Deskripsi Pekerjaan
Are you an expert in architecting resilient, high-scale distributed systems? NexusCloud Systems is seeking a visionary Senior Site Reliability Engineer to join our core infrastructure team. You will play a pivotal role in ensuring the availability, latency, and efficiency of our global cloud platform.
We operate at the intersection of software engineering and systems administration, focusing on automation, monitoring, and proactive failure prevention to deliver an unparalleled experience to our millions of users.
Tanggung Jawab
- Design, build, and maintain scalable infrastructure to support high-traffic cloud services.

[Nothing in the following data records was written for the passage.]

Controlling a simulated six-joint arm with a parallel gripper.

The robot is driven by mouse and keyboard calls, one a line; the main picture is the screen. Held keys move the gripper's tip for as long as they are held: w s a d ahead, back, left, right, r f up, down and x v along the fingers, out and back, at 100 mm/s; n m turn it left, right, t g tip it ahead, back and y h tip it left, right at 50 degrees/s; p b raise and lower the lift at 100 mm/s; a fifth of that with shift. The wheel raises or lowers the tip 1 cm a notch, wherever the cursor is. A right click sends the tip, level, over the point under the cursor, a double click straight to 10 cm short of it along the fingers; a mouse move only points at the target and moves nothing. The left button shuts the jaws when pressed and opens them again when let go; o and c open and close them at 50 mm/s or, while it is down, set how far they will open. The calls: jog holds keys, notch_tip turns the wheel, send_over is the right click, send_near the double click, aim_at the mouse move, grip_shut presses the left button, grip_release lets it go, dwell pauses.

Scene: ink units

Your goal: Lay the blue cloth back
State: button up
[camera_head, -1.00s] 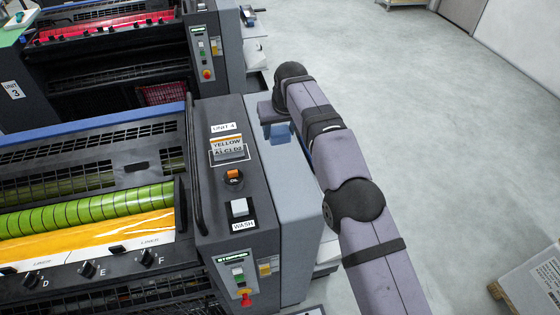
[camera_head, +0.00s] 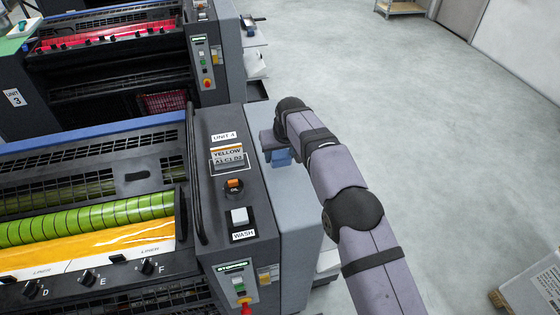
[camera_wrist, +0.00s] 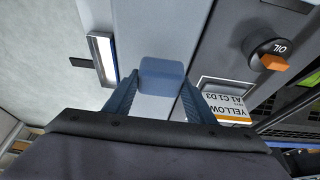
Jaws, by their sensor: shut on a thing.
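The blue cloth (camera_wrist: 162,78) shows as a small folded pad between the two fingers of my gripper (camera_wrist: 160,100) in the wrist view. The gripper is shut on it, with one finger at each side. In the head view the cloth (camera_head: 281,158) shows just below my gripper (camera_head: 268,143), over the grey-blue side cover (camera_head: 290,205) of unit 4. I cannot tell whether the cloth touches that cover.
The unit 4 panel (camera_head: 228,190), with its OIL knob (camera_wrist: 272,58) and WASH switch (camera_head: 239,216), stands directly beside my gripper. A black rail (camera_head: 194,170) rises along the panel's left edge. Green and yellow rollers lie further left. Open floor is at right.

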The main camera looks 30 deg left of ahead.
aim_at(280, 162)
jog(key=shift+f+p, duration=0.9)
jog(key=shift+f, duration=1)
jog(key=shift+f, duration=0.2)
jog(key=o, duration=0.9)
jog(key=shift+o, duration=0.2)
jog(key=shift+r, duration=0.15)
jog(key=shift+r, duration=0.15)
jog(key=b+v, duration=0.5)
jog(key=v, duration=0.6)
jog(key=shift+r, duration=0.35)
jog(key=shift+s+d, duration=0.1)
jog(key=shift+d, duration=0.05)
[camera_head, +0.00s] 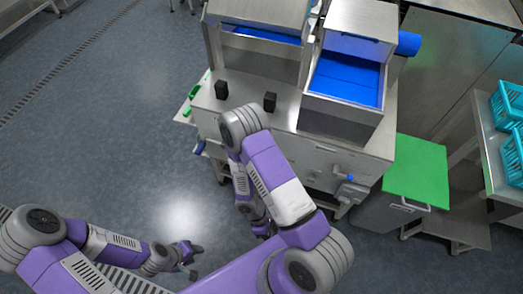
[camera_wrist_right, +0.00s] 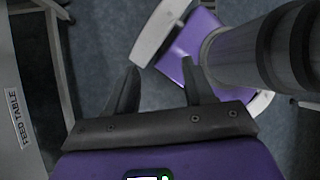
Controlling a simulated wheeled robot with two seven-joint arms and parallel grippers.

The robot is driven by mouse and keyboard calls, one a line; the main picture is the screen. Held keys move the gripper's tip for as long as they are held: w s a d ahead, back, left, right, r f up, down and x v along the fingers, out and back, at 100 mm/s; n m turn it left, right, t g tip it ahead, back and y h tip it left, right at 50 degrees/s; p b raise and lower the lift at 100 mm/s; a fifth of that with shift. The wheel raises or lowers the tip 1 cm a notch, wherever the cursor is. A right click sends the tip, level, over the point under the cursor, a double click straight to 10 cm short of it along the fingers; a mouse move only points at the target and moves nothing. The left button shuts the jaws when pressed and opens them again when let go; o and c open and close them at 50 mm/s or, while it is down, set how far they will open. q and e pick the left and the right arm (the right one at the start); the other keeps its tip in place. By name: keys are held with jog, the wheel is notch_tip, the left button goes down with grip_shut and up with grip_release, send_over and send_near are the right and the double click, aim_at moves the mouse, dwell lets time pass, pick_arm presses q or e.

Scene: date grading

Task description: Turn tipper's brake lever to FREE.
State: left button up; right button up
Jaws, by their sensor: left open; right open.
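A steel machine (camera_head: 300,125) with blue-lined chutes stands ahead in the head view. A small blue handle (camera_head: 348,178) is on its front at the right, and another blue part (camera_head: 199,147) is at its left corner. I cannot tell which, if either, is the tipper's brake lever, and no FREE marking is readable. My left gripper (camera_head: 190,257) is open and empty above the floor, apart from the machine. My right gripper (camera_wrist_right: 160,66) is open in the right wrist view, with nothing between its fingers. In the head view it is largely hidden by my right arm.
A green-topped steel cart (camera_head: 415,170) stands right of the machine. Turquoise crates (camera_head: 510,105) sit on a side table at far right. Two black blocks (camera_head: 221,90) are on the machine top. A FEED TABLE label (camera_wrist_right: 17,118) shows beside my right gripper.

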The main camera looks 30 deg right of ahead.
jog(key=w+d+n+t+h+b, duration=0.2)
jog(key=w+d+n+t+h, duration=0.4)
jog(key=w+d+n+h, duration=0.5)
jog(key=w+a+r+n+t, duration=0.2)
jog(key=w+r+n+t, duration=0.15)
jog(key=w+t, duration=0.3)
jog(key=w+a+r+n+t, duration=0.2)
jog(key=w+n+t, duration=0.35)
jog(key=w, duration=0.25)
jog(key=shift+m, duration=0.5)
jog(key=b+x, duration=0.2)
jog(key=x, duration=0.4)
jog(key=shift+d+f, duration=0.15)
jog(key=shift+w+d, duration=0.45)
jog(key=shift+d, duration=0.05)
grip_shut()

- Implement CI/CD pipelines to streamline deployment processes and reduce manual overhead.
- Define and track Service Level Objectives (SLOs) and Error Budgets for critical microservices.
- Conduct blameless post-mortems and lead root cause analysis for production incidents.
- Optimize cloud resource utilization to drive efficiency and cost-reduction initiatives.
- Automate operational tasks using Python, Go, or Ruby to eliminate repetitive work.
- Mentor junior engineers on best practices for observability and incident response.
Kualifikasi
- Bachelor’s degree in Computer Science, Engineering, or equivalent practical experience.
- 5+ years of experience in SRE, DevOps, or large-scale systems engineering roles.
- Deep expertise in public cloud environments (AWS, GCP, or Azure).
- Proven proficiency with container orchestration tools, specifically Kubernetes and Helm.
- Strong experience with Infrastructure-as-Code (Terraform, Pulumi, or CloudFormation).
- Deep understanding of observability stacks (Prometheus, Grafana, Datadog, or ELK).
- Strong communication skills with the ability to articulate complex technical concepts to non-technical stakeholders.